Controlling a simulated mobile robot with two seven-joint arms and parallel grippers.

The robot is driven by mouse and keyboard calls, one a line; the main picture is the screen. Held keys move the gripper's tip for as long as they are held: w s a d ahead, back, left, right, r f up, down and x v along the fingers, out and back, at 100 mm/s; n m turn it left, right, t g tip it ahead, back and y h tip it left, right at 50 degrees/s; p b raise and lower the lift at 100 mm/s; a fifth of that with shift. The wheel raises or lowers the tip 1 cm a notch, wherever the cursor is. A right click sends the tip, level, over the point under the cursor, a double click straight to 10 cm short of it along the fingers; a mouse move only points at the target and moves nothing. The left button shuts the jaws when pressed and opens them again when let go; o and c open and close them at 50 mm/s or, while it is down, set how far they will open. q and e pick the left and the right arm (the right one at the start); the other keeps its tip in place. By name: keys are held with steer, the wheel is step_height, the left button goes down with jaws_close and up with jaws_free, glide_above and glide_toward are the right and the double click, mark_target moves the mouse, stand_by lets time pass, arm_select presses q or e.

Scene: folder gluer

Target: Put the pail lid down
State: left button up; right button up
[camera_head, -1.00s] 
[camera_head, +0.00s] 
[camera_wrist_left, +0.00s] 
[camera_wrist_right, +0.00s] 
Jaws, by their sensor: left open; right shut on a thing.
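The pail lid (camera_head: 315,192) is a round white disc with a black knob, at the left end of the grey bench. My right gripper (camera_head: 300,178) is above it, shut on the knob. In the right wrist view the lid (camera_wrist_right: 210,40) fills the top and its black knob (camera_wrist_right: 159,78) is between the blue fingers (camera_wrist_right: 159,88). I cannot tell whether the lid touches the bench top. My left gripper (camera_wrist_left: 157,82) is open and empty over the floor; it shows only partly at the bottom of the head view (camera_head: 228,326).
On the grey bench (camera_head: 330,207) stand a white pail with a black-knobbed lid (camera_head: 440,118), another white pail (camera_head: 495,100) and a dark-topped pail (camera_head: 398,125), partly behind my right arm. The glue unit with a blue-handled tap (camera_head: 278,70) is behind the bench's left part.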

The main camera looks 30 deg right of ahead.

**Written problem:**
In the material above, locate the line containing "[camera_head, -1.00s]" and the line containing "[camera_wrist_right, +0.00s]". Transcribe exactly those two lines and every line between them, and nothing more.

**Final result:**
[camera_head, -1.00s] 
[camera_head, +0.00s] 
[camera_wrist_left, +0.00s] 
[camera_wrist_right, +0.00s] 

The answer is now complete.